▸ What is required: Wherever the string "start" shows up in a line, count that line. Give the total alone.

▸ Data excerpt:

━━━

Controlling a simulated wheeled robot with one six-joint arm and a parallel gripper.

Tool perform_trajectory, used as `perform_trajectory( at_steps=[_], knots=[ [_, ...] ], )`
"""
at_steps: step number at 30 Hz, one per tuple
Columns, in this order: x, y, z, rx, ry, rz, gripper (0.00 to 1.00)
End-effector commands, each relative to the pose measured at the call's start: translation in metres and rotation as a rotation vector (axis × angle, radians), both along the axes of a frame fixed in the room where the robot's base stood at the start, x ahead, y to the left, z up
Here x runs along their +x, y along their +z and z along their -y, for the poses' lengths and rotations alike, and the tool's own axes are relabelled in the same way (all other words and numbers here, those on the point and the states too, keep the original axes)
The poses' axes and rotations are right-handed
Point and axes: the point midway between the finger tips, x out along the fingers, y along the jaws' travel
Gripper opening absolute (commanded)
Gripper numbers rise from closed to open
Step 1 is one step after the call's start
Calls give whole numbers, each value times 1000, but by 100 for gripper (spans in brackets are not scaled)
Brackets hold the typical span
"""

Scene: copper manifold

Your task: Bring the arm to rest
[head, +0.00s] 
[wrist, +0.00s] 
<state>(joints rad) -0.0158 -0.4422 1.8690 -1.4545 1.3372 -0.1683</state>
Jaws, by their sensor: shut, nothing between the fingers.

━━━

▸ Exercise output: 2